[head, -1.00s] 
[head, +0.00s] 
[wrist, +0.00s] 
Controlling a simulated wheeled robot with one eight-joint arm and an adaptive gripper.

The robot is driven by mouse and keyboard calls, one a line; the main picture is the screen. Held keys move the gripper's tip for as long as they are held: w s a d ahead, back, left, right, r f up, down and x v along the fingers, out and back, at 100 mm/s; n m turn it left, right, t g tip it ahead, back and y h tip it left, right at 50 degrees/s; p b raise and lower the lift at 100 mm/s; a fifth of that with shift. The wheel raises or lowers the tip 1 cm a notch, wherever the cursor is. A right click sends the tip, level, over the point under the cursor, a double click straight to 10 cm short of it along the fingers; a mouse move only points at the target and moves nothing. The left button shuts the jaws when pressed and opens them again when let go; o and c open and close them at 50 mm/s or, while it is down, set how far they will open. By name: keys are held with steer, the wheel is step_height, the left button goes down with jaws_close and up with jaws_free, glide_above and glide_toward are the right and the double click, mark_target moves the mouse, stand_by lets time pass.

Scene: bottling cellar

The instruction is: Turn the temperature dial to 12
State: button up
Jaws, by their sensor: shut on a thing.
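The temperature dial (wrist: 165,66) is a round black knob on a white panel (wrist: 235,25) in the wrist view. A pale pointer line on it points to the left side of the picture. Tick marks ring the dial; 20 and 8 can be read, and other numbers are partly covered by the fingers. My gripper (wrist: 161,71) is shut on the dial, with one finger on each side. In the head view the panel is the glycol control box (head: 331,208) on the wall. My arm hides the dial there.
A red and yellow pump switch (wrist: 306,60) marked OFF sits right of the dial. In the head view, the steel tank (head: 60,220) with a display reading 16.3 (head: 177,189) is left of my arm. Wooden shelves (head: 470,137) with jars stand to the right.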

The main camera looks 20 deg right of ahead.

· · · ·

### Instructions for the task
Your task is to give again the lines from the one containing "[wrist, +0.00s]" to the one containing "Controlling a simulated", both lines included, exactly and without anything added.

### Answer to the task
[wrist, +0.00s] 
Controlling a simulated wheeled robot with one eight-joint arm and an adaptive gripper.

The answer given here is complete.